-- start of SOURCE MATERIAL --

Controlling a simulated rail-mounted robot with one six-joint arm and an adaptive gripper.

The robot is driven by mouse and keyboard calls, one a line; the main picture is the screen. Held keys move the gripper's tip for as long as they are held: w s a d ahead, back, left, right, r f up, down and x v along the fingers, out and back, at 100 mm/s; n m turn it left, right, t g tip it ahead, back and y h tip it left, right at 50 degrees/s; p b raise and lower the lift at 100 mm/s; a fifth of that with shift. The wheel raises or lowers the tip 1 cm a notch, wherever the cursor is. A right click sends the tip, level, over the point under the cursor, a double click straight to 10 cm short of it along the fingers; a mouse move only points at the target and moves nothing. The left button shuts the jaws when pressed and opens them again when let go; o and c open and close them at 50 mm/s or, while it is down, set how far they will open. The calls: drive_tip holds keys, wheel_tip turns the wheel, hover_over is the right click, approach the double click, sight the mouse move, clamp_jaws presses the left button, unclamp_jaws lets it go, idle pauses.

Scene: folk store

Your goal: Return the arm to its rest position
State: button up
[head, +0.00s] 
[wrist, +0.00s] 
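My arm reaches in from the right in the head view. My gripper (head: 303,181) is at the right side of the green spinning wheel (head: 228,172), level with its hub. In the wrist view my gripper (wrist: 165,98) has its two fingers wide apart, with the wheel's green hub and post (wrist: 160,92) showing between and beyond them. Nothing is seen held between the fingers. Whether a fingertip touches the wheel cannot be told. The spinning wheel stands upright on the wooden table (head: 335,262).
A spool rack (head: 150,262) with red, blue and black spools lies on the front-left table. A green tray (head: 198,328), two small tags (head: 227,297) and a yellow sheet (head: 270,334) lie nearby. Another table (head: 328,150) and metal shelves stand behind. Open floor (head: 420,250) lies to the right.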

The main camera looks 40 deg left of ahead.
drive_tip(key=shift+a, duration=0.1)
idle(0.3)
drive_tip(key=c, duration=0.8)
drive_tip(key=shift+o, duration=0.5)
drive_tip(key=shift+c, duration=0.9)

-- end of SOURCE MATERIAL --

__GIVEN EXERCISE__:
Copy exactly the lines from the line with "The robot is" up to and including the line with "[head, +0.00s]", and no other lines.

__REPLY TO THE TASK__:
The robot is driven by mouse and keyboard calls, one a line; the main picture is the screen. Held keys move the gripper's tip for as long as they are held: w s a d ahead, back, left, right, r f up, down and x v along the fingers, out and back, at 100 mm/s; n m turn it left, right, t g tip it ahead, back and y h tip it left, right at 50 degrees/s; p b raise and lower the lift at 100 mm/s; a fifth of that with shift. The wheel raises or lowers the tip 1 cm a notch, wherever the cursor is. A right click sends the tip, level, over the point under the cursor, a double click straight to 10 cm short of it along the fingers; a mouse move only points at the target and moves nothing. The left button shuts the jaws when pressed and opens them again when let go; o and c open and close them at 50 mm/s or, while it is down, set how far they will open. The calls: drive_tip holds keys, wheel_tip turns the wheel, hover_over is the right click, approach the double click, sight the mouse move, clamp_jaws presses the left button, unclamp_jaws lets it go, idle pauses.

Scene: folk store

Your goal: Return the arm to its rest position
State: button up
[head, +0.00s] 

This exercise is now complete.